Anyway. It’s a trip to figure all that out.
But it’s still important to:
- Listen to what agents tell you (nope you are NOT the exception to a rule)
- Listen to what readers are saying (because they will point out things you didn’t think about, especially regarding content if you’re writing something not directly in your experience)
- Listen to what your writing buddies are saying (and GET SOME if you don’t have any! Seriously you can’t pick up all the problems with your novel yourself. There are always things that get left in your head and don’t make it to paper like they should. FEED BACK IS 100% THE BEST THING. Don’t be scared of it. Don’t hate it.)
- Listen to the trees. Most people say “why would you do that” but seriously you can say it’s important to sit in a forest and listen to the trees but in reality you can just take a nap. You deserve a nap. We all deserve a nap.
5. I READ UNTIL MY EYEBALLS FELL OUT
I can’t even saaaaay how important reading is!
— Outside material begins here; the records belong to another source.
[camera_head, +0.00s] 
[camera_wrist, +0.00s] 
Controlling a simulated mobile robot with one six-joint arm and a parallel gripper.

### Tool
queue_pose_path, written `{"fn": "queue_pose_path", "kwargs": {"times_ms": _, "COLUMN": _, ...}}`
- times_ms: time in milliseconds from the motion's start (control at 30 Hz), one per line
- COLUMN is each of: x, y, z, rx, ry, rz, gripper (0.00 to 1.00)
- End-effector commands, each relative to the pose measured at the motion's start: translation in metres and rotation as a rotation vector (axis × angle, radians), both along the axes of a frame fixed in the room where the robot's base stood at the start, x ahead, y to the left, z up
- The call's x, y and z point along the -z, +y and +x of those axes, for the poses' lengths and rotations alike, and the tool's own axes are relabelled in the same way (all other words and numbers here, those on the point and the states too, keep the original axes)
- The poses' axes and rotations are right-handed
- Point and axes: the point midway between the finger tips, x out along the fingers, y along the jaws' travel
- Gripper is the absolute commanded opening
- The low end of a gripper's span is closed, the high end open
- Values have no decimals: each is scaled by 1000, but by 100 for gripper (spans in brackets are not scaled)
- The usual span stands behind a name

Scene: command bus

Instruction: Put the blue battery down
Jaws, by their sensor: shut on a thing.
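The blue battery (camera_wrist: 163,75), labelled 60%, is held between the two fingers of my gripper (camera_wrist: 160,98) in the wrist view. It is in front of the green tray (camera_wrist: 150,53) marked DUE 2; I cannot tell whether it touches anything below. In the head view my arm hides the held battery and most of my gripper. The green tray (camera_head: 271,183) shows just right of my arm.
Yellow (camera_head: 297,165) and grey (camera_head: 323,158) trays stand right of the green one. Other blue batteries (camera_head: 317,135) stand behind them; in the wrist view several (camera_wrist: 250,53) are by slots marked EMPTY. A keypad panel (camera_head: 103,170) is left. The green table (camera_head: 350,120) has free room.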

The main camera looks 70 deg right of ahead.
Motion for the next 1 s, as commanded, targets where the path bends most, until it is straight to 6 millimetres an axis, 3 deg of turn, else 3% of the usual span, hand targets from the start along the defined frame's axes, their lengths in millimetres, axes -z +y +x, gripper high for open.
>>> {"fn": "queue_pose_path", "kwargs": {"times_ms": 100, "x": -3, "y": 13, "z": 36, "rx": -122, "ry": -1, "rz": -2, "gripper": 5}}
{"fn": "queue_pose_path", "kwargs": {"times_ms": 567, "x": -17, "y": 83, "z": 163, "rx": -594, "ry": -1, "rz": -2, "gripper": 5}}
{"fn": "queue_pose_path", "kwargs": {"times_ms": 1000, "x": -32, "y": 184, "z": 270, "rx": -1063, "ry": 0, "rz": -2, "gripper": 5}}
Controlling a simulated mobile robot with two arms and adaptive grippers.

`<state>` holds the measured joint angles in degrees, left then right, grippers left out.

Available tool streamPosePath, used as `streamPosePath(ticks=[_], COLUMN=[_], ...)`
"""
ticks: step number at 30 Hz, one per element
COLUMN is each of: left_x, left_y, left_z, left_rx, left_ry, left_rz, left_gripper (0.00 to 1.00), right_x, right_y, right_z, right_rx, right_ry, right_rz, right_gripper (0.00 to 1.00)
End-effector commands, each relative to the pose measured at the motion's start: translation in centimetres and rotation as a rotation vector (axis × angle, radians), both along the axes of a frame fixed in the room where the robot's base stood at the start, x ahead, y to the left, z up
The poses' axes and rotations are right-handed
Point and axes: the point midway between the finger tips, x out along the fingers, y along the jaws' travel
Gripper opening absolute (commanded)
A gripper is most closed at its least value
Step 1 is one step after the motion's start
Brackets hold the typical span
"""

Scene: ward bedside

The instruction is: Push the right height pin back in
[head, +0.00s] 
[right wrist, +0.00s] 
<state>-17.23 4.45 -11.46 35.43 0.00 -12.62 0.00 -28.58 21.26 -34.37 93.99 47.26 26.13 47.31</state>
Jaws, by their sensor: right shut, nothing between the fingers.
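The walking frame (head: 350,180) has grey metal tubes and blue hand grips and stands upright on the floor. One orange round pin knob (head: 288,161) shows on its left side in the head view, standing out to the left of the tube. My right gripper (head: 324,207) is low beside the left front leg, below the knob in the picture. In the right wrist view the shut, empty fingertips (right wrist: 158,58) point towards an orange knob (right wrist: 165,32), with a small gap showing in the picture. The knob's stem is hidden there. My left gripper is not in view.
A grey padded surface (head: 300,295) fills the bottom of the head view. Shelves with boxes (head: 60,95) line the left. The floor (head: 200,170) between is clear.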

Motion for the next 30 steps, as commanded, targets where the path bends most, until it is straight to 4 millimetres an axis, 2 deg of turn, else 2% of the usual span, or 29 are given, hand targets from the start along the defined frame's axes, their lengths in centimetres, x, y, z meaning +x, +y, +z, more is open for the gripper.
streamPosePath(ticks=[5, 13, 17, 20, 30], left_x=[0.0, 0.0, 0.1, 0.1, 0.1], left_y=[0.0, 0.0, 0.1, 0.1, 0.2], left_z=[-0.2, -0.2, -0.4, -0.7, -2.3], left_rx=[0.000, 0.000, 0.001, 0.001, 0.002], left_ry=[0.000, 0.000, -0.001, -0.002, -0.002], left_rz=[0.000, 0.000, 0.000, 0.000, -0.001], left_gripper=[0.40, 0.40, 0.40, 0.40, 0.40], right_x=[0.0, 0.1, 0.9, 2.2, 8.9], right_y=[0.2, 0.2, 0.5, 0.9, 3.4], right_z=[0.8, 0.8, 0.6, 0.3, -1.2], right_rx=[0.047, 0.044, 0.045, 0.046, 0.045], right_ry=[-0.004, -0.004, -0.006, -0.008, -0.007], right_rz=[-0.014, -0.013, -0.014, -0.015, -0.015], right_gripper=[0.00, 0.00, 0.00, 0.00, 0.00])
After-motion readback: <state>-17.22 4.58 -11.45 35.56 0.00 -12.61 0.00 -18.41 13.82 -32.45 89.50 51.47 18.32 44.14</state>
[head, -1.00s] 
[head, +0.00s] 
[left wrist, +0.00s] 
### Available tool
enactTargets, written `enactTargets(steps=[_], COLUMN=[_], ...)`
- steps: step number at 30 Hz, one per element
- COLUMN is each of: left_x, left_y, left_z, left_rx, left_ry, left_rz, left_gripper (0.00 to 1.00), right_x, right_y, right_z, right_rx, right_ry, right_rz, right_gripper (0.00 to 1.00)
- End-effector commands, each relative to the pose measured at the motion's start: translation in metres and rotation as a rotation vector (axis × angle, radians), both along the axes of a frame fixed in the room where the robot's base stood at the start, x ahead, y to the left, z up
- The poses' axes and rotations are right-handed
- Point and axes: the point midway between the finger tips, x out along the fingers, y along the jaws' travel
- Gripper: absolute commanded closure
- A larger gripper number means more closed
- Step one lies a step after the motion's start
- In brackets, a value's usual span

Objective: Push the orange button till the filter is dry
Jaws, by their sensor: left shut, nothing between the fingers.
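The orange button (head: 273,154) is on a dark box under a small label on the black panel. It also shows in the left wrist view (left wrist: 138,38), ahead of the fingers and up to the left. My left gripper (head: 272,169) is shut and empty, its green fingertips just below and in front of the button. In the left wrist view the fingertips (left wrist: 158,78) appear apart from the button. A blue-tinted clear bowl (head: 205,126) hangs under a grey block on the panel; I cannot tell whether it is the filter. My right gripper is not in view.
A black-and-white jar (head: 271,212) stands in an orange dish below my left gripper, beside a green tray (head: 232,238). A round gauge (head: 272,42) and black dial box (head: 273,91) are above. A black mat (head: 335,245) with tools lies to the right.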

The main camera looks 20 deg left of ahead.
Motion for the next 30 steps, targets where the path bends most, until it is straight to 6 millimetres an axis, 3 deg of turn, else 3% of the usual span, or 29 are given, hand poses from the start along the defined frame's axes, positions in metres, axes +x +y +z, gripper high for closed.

These are your BEST TEACHERS. If you ever get stuck with writing (“how the heck do I write an action scene?!”) read back through like 5 or so of your favourite books’ action scenes. ANALYSE them. You can do this for any type of scene! Dialogue. Characterisation. Description. Let books TEACH YOU.
You also need to read so you know (a) what’s overdone or trending or popular or avoided (probably for good reasons!), (b) what’s happening amongst your bookish peers, and (c) because it stops you turning into a goblin who eats children at night.
Also 10/10 you can buy books for “work now”. This is perfect. Nothing can go wrong.